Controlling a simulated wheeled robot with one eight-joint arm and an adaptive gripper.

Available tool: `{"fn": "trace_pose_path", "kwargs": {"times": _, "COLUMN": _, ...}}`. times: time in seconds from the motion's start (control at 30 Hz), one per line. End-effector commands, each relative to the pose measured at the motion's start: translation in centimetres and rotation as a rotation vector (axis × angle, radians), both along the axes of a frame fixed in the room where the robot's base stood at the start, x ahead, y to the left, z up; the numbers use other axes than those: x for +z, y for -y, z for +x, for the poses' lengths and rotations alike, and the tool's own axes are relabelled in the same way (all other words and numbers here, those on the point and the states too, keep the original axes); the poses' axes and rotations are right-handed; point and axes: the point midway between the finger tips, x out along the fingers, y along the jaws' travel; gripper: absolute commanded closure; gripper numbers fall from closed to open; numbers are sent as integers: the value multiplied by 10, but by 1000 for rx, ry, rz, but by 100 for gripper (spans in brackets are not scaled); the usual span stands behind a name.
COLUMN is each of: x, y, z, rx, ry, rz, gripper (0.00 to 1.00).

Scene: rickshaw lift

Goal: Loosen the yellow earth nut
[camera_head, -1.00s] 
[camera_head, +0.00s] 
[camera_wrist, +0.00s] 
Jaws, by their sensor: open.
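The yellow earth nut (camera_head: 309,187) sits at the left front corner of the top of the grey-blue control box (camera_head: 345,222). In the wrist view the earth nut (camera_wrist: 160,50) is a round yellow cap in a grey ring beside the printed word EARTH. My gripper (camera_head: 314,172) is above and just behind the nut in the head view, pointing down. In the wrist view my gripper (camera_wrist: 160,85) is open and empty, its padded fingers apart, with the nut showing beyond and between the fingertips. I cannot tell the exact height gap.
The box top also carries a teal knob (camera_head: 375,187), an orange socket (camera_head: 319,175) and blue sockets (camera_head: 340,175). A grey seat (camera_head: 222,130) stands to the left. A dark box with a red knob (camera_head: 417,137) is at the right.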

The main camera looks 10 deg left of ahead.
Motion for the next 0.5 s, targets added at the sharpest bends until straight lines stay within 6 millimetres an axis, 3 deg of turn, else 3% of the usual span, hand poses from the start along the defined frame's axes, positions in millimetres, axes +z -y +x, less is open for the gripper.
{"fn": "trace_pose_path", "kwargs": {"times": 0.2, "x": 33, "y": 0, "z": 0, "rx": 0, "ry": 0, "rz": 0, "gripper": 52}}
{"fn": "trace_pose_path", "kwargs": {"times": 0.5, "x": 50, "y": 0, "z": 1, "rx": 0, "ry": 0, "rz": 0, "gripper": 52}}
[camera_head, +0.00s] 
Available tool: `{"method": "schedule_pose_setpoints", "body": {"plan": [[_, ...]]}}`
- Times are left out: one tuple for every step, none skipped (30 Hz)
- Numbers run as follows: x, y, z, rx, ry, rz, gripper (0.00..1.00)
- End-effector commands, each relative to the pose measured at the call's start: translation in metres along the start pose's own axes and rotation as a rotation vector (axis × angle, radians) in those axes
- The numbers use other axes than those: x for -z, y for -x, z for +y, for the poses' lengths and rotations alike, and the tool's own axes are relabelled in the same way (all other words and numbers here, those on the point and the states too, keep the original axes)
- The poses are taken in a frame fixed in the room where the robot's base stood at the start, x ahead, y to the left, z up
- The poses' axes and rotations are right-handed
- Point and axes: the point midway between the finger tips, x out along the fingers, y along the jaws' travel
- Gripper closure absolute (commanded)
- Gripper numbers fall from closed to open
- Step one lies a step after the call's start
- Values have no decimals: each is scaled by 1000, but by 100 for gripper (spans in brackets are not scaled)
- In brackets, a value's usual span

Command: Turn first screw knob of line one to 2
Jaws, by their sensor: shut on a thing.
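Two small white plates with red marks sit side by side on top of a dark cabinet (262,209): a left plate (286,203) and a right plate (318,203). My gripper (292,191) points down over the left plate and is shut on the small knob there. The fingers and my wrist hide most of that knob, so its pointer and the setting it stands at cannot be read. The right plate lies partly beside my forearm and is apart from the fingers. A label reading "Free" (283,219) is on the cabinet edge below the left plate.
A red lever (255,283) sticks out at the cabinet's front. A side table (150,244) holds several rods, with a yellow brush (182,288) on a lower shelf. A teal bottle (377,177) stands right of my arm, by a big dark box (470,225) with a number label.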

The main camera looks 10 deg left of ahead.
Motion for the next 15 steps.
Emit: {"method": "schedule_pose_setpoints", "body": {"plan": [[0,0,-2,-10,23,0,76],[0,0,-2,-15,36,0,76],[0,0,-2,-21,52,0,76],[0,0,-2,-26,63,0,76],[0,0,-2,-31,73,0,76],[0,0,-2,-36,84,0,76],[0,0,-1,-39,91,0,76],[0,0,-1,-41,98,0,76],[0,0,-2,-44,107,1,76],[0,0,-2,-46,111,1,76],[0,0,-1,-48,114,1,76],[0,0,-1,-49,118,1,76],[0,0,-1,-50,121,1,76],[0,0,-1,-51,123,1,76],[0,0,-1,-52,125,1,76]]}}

*****

• What you have to do: Return the material exactly as it stands.

• Complete answer:
Controlling a simulated wheeled robot with one eight-joint arm and an adaptive gripper.

Available tool: `{"fn": "trace_pose_path", "kwargs": {"times": _, "COLUMN": _, ...}}`. times: time in seconds from the motion's start (control at 30 Hz), one per line. End-effector commands, each relative to the pose measured at the motion's start: translation in centimetres and rotation as a rotation vector (axis × angle, radians), both along the axes of a frame fixed in the room where the robot's base stood at the start, x ahead, y to the left, z up; the numbers use other axes than those: x for +z, y for -y, z for +x, for the poses' lengths and rotations alike, and the tool's own axes are relabelled in the same way (all other words and numbers here, those on the point and the states too, keep the original axes); the poses' axes and rotations are right-handed; point and axes: the point midway between the finger tips, x out along the fingers, y along the jaws' travel; gripper: absolute commanded closure; gripper numbers fall from closed to open; numbers are sent as integers: the value multiplied by 10, but by 1000 for rx, ry, rz, but by 100 for gripper (spans in brackets are not scaled); the usual span stands behind a name.
COLUMN is each of: x, y, z, rx, ry, rz, gripper (0.00 to 1.00).

Scene: rickshaw lift

Goal: Loosen the yellow earth nut
[camera_head, -1.00s] 
[camera_head, +0.00s] 
[camera_wrist, +0.00s] 
Jaws, by their sensor: open.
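The yellow earth nut (camera_head: 309,187) sits at the left front corner of the top of the grey-blue control box (camera_head: 345,222). In the wrist view the earth nut (camera_wrist: 160,50) is a round yellow cap in a grey ring beside the printed word EARTH. My gripper (camera_head: 314,172) is above and just behind the nut in the head view, pointing down. In the wrist view my gripper (camera_wrist: 160,85) is open and empty, its padded fingers apart, with the nut showing beyond and between the fingertips. I cannot tell the exact height gap.
The box top also carries a teal knob (camera_head: 375,187), an orange socket (camera_head: 319,175) and blue sockets (camera_head: 340,175). A grey seat (camera_head: 222,130) stands to the left. A dark box with a red knob (camera_head: 417,137) is at the right.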

The main camera looks 10 deg left of ahead.
Motion for the next 0.5 s, targets added at the sharpest bends until straight lines stay within 6 millimetres an axis, 3 deg of turn, else 3% of the usual span, hand poses from the start along the defined frame's axes, positions in millimetres, axes +z -y +x, less is open for the gripper.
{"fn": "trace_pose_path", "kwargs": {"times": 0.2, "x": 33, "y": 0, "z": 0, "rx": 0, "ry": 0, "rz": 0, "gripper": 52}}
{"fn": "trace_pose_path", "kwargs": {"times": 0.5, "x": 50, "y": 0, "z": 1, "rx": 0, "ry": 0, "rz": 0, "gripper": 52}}
[camera_head, +0.00s] 
Available tool: `{"method": "schedule_pose_setpoints", "body": {"plan": [[_, ...]]}}`
- Times are left out: one tuple for every step, none skipped (30 Hz)
- Numbers run as follows: x, y, z, rx, ry, rz, gripper (0.00..1.00)
- End-effector commands, each relative to the pose measured at the call's start: translation in metres along the start pose's own axes and rotation as a rotation vector (axis × angle, radians) in those axes
- The numbers use other axes than those: x for -z, y for -x, z for +y, for the poses' lengths and rotations alike, and the tool's own axes are relabelled in the same way (all other words and numbers here, those on the point and the states too, keep the original axes)
- The poses are taken in a frame fixed in the room where the robot's base stood at the start, x ahead, y to the left, z up
- The poses' axes and rotations are right-handed
- Point and axes: the point midway between the finger tips, x out along the fingers, y along the jaws' travel
- Gripper closure absolute (commanded)
- Gripper numbers fall from closed to open
- Step one lies a step after the call's start
- Values have no decimals: each is scaled by 1000, but by 100 for gripper (spans in brackets are not scaled)
- In brackets, a value's usual span

Command: Turn first screw knob of line one to 2
Jaws, by their sensor: shut on a thing.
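Two small white plates with red marks sit side by side on top of a dark cabinet (262,209): a left plate (286,203) and a right plate (318,203). My gripper (292,191) points down over the left plate and is shut on the small knob there. The fingers and my wrist hide most of that knob, so its pointer and the setting it stands at cannot be read. The right plate lies partly beside my forearm and is apart from the fingers. A label reading "Free" (283,219) is on the cabinet edge below the left plate.
A red lever (255,283) sticks out at the cabinet's front. A side table (150,244) holds several rods, with a yellow brush (182,288) on a lower shelf. A teal bottle (377,177) stands right of my arm, by a big dark box (470,225) with a number label.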

The main camera looks 10 deg left of ahead.
Motion for the next 15 steps.
Emit: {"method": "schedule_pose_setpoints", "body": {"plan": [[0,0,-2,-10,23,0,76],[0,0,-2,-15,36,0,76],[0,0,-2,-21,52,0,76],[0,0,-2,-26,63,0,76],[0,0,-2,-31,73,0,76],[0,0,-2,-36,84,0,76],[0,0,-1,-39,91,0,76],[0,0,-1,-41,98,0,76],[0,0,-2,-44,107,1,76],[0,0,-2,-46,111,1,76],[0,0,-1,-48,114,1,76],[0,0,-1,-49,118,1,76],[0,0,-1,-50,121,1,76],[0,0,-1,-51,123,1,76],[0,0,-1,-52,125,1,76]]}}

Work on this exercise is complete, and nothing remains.